Wednesday, 6 November 2013

Climate Change

You may have heard publicity about the recent report issued by the Intergovernmental Panel on Climate Change (IPCC), and unfortunate comments by some politicians which showed they had not understood the science. To those of us who have followed this for debate for 30 years, there was little new, just even greater certainty. Below is a brief summary, for more details go to the IPCC's website, or look at a somewhat more digestible version e.g. from Stop Climate Chaos, The Carbon Brief,  Friends Of The Earth or the BBC video "The IPCC in 90 seconds".

Global climate change is certainly happening: anyone over 40 who has spent much time outside will know that our weather has changed, and climate is just weather summed up over 30+ years and large areas. Land surface temperatures have risen 0.85oC since 1880, and the first decade of the 21st century is the warmest since modern records began in 1850. This is not a steady trend - nothing to do with the natural world ever is - and warming has been slower between 1998 and 2012 than in surrounding decades, but this has much to do with choosing end-dates - 1998 was a very hot year globally because of an El Nino event and is also affected by short-term fluctuations in solar radiation and volcanic ash levels in the atmosphere. There is 95% confidence among climate scientists that human activity is contributing more than half of the observed rise. No natural scientist ever admits to above 95% confidence in anything - that is just the way science works!

Other signs of climate change are proceeding apace. The oceans are absorbing human-produced carbon dioxide, which is making them more acidic, with bad consequences for shelled animals (limpets, barnacles etc) as calcium carbonate dissolves more readily in acidic water. The oceans are also expanding as the water warms, and the volume of ice is decreasing markedly in Antarctica, Greenland, the Arctic and most glaciers. So sea level is rising: over the decades 1993-2012 by 3 mm a year globally (and about the same in Liverpool Bay). This does not sound much until you think of it in decades, and realise that sea level rise is likely to speed up markedly, with predictions anywhere between 26 cm and 82 cm by 2100. Think of the effect of that on low-lying coasts and you see why Wirral Borough Council is planning to spend significant money on sea defences in the next 20 years.
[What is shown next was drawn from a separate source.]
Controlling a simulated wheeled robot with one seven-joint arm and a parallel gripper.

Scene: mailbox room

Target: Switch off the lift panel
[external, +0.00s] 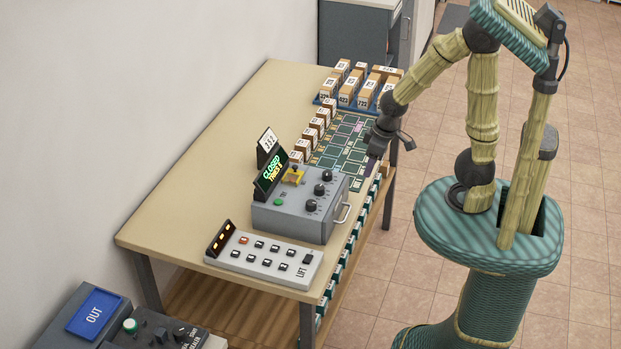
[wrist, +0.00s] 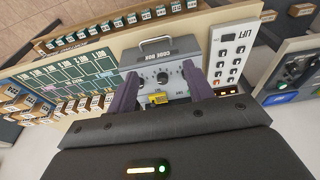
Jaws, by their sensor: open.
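The lift panel (external: 250,262) is a pale box marked LIFT at the table's near end, with several dark buttons, an orange button (external: 243,240) and a larger black switch (external: 308,258) at its right end. Its small upright display (external: 221,238) shows lit orange marks. In the wrist view the lift panel (wrist: 227,62) lies right of the fingers, its display (wrist: 229,94) lit. My gripper (external: 378,148) is above the table's right edge, well beyond the panel; in the wrist view my gripper (wrist: 160,74) has its purple fingers apart, with nothing held.
A grey code box (external: 292,215) with knobs, handle, yellow lever and a CLOSED sign (external: 271,173) stands between gripper and panel. Numbered parcels (external: 357,90) and a green board (external: 345,140) lie beyond. Another control box (external: 155,330) is near left. The table's left side is clear.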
A warmer climate means more energy in the atmospheric system, so more extreme weather events - increased frequency and intensity of droughts, storms, floods, and the occasional cold winter. This is already showing a pattern in tropical and sub-tropical countries. We in Britain are at present having it easy - but if changes in sea temperatures lead to the North Atlantic Drift sea current slowing or stopping (as it at some point probably will), then we will get significantly colder! Global warming does not mean we all warm up.
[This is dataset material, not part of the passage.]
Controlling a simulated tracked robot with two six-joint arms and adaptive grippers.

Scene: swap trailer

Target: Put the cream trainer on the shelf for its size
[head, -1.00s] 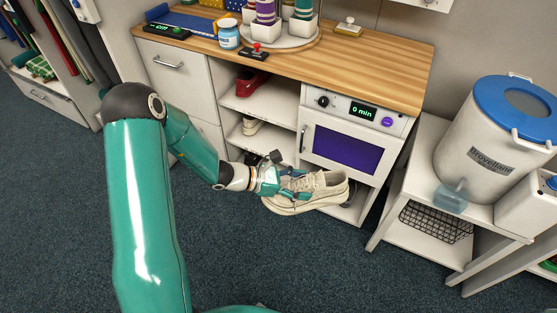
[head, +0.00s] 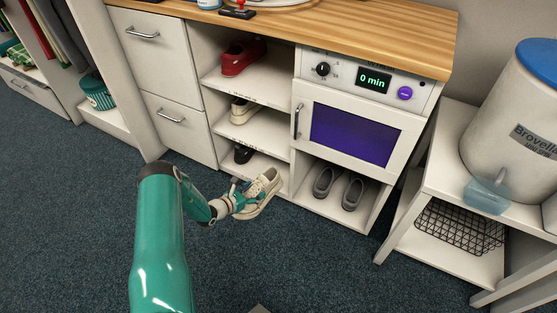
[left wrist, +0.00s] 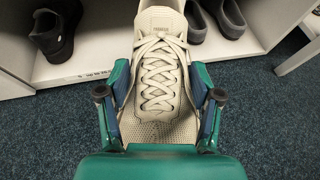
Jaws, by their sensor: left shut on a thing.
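In the left wrist view the gripper's fingers (left wrist: 160,104) press the sides of the laced trainer (left wrist: 160,65). The open shelves are stacked left of the oven: a red shoe (head: 243,57) on the top one, a cream shoe (head: 244,110) on the middle one, a black shoe (head: 243,153) on the bottom one. My right gripper is not in view.
Grey shoes (head: 352,193) stand in the compartment under the oven (head: 352,135). Drawers (head: 172,117) are left of the shelves. A white stand (head: 445,145) with a wire basket (head: 462,228) is at right. The carpet in front is clear.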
So what do we do? Individually, continue to reduce energy use, insulate your house, reduce travel, eat local food, reduce waste, reduce water use (it takes a lot of energy to process), and put some of the money saved into supporting appropriate renewable and low-carbon energy schemes e.g. solar panels on your roof. But a lot has to be done by governments, so we need to lobby our politicians at every opportunity. We cannot now avoid a 1oC rise in temperatures above pre-industrial levels. We can avoid a rise that would be catastrophic for people and wildlife, but only if we seriously cut our carbon dioxide, methane and nitrogen oxide emissions, leaving at least two-thirds of the known fossil fuel reserves in the ground. The IPCC gives for the first time a "carbon budget"  - the figures are difficult to comprehend but, simply put, people can only afford to emit in total 800 billion tonne of Carbon, and we have already emitted 500 million. It is a challenge, but possible - see the Centre For Alternative Technology for their "Zero-carbon Britain" analysis.

So do what you can yourself, encourage any organisation you are involved in, like churches, to do their bit - and nag our politicians to get their heads out of the sand and act.